Padahal, pengusaha bata membutuhkan dana untuk operasional rutin selama dua bulan. Dua bulan merupakan waktu yang dibutuhkan untuk mengumpulkan batu bata sampai jumlahnya cukup untuk dibakar.

"Kami masih harus membayar makan para pekerja. Membetulkan rumah mereka, dan membenahi gudang-gudang yang rusak," kata Mustofa. Para pengusaha bata di Piayu Laut membangun tempat tinggal untuk pekerja dan keuarganya.

"Saya tinggal di sini sejak 2007. Di rumah yang kecil itu," kata Sutriman, salah satu karyawan Muslikan menunjukkan rumahnya yang dindingnya hanya ditutupi terpal. Luas rumahnya hanya 3x4 meter. Kakusnya dibuat secara sederhana di belakang rumah dengan menggali tanah.

Pengusaha bata merah di Piayu Laut kesulitan untuk mendapatkan keuntungan lebih dari usaha mereka. Meski memiliki usaha, tidak lantas membuat mereka menjadi kaya raya. Muslikan tetap tinggal di rumah sederhana berdinding bata merah yang tidak dilapisi plaster. Tidak banyak yang berubah meski ia memiliki tiga gudang yang salah satunya difungsikan sebagai tempat memasak bata atau tobong.

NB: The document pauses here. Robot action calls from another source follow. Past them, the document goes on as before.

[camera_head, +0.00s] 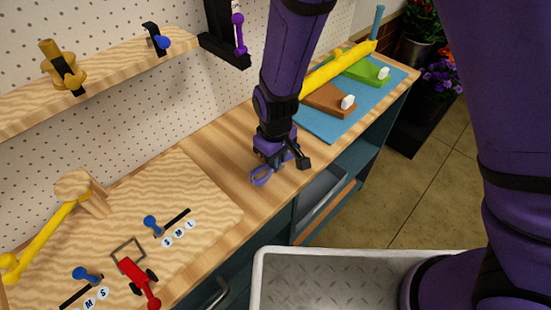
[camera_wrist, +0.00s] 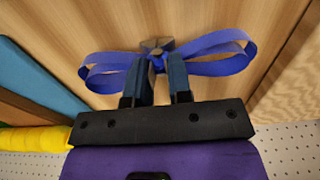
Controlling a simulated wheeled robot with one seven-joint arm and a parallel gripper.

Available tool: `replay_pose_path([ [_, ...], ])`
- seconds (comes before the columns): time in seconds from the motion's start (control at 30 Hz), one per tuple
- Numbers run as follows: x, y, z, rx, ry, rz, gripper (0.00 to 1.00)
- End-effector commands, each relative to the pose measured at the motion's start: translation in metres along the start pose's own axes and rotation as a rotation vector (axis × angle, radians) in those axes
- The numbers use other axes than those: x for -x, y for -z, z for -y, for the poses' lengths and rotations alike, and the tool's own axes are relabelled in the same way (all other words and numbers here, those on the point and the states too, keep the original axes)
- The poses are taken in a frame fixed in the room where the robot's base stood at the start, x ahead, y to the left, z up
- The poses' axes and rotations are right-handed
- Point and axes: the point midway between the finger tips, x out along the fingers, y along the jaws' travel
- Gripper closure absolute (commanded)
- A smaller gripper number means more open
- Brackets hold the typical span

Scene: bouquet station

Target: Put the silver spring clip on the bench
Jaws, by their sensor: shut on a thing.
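My gripper (camera_wrist: 163,72) is shut on a blue ribbon bow (camera_wrist: 220,62) with a small silver-grey piece (camera_wrist: 157,45) at its centre. This grey piece may be the silver spring clip, but its shape is unclear and the fingers partly hide it. In the head view, my gripper (camera_head: 279,164) points down, low over the bare wood of the bench (camera_head: 215,130), and a loop of the bow (camera_head: 261,177) shows beside it. I cannot tell whether the bow touches the wood. No other silver clip can be made out.
A plywood board (camera_head: 200,200) with blue knobs and a red tool (camera_head: 135,275) lies left on the bench. A blue mat (camera_head: 318,122) with wedge-shaped blocks and a yellow roll (camera_head: 338,66) lies right. Pegboard stands behind; an open drawer (camera_head: 318,195) is below.

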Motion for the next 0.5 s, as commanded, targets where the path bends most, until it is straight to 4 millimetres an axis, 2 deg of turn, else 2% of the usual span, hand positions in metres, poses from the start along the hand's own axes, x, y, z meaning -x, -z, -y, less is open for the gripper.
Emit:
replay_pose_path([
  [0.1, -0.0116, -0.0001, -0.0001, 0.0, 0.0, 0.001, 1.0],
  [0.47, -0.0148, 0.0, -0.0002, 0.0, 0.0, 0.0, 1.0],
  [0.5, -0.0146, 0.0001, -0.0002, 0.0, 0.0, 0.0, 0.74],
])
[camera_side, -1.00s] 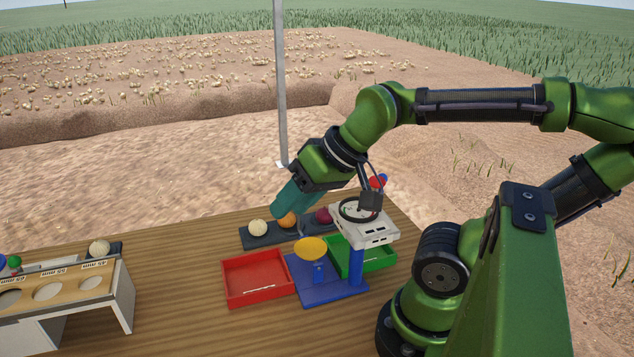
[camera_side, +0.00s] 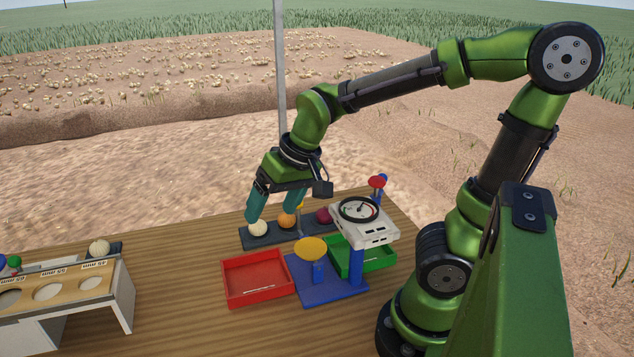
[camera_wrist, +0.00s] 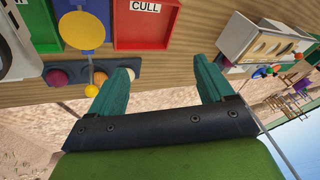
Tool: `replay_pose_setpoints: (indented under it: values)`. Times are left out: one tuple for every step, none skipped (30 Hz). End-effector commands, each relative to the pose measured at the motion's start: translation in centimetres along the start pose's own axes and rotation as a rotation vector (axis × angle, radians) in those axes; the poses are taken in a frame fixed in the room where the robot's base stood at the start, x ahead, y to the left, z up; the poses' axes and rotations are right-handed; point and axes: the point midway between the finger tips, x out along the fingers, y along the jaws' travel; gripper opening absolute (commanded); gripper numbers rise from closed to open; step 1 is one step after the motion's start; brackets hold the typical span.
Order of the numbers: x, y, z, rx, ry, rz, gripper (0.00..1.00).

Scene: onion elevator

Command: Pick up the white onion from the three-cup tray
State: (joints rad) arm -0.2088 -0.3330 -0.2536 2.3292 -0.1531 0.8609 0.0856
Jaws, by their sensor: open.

"Saya sudah sepuluh tahun tinggal di sini sejak melakukan usaha ini. Sebelumnya, saya bekerja membuat batu bata di Mangsang sejak 1999," kata Muslikan. Seperti Muslikan, nyaris semua pengusaha bata di Piayu Laut bekerja membuat bata di Mangsang, Seibeduk.

Batu bata produksi Piayu Laut menjadi salah satu yang dicari dalam pembuatan gedung atau rumah mewah. Pengembang tidak akan mengambil risiko menggunakan batako yang rapuh untuk proyek-proyek mewah. Sayangnya posisi produsen bata merah berada di dasar piramida proyek-proyek konstruksi di Batam.

Posisi itu membuat pemborong atau toko-toko bangunan sanggup menentukan harga. Mereka juga sanggup memaksa agar produsen mau menurunkan harga. Caranya, toko bangunan sepakat tidak mengambil batu bata dalam waktu tertentu.


"Kalau pelanggan sudah lama tidak datang, biasanya kami telepon untuk menanyakan. Tapi jawab mereka hampir sama, 'stok bata masih ada'. Kami tahu mereka bersekongkol untuk mendapatkan harga yang murah," keluh Mustofa. "Tapi kami tidak bisa apa-apa, soalnya kami yang membutuhkan mereka."